Inside, you quickly realise that you're inside Bleak House, Northanger Abbey, Gormenghast or JG Farrell's Troubles, with the house playing the role of Britain or its social structure. Firstly, it's a fraud: there never was an Abbey. A Priory once stood on the site, but this building has an Elizabethan core and mostly dates from 1704. Naming it an Abbey was simply a bit of social climbing by the Harpur-Crewe family, part of their astonishing rise and fall. First they bought a baronetcy, then they bought a mansion (with 33,000 acres), then they went out and shot every single thing they could see.
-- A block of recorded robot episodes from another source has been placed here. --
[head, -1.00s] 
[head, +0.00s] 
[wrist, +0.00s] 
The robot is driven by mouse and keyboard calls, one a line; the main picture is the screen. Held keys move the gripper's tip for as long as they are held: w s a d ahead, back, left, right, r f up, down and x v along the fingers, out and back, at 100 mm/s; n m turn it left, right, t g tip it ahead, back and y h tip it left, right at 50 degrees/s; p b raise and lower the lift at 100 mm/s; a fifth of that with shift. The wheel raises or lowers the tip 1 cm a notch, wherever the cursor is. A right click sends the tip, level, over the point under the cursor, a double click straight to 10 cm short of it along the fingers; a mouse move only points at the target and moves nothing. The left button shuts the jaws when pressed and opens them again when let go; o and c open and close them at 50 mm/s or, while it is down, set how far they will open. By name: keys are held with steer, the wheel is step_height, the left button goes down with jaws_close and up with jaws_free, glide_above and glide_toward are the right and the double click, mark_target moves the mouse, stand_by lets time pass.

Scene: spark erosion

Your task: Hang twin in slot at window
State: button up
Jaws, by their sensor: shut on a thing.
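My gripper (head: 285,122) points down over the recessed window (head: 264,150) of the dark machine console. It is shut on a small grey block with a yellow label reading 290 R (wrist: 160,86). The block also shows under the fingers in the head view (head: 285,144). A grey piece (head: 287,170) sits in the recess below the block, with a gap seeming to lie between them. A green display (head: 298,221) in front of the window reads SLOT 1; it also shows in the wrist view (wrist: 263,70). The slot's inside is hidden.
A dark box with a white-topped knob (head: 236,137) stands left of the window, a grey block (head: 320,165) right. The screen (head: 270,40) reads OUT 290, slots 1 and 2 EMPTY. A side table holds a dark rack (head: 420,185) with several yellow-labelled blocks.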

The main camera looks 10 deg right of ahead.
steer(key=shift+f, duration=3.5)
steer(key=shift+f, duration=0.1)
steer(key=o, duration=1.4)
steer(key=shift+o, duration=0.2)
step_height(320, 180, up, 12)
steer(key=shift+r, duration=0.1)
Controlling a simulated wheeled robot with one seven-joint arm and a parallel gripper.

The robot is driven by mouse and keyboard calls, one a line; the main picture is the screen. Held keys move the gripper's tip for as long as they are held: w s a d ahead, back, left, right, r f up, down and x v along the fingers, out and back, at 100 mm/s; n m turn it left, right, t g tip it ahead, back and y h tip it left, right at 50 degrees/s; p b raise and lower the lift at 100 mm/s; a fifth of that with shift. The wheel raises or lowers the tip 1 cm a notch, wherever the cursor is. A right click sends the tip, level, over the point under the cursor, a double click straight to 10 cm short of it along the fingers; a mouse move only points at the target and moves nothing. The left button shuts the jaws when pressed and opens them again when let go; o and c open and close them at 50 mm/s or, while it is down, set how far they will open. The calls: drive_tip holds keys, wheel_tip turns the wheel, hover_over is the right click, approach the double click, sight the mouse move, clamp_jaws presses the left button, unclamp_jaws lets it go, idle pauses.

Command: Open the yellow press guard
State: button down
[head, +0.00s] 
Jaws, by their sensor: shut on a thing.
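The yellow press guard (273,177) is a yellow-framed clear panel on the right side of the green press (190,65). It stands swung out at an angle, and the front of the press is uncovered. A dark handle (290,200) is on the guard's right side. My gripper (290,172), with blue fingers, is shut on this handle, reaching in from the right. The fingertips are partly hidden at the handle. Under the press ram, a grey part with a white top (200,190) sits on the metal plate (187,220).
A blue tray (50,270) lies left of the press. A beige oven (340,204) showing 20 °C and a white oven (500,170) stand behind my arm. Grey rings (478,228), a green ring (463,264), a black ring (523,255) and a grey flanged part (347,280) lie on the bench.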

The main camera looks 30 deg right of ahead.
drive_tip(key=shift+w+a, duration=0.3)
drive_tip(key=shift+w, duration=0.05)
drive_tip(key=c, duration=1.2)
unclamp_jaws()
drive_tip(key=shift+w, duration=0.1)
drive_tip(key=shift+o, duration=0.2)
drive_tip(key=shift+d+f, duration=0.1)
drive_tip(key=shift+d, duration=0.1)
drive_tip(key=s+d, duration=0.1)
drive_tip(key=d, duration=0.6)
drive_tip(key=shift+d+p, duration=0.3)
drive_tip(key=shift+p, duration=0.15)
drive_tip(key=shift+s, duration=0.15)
|Purse made from a small mammal|
And that, it seems, is all they did between the 1620s and 1985, when the ruinous house and all its contents were accepted in lieu of death duties. Good works? Very few. Intellectual pursuits? None. Inventions? No. Public service? Apparently not. Blasting away at all living things in pursuit of a multi-generational grudge against Nature? Oh yes. In the end, the sole surviving scion rattled around in this semi-derelict, overstuffed house entirely alone for decades, with not even a single servant and electricity in one or two rooms as the place rotted away from within.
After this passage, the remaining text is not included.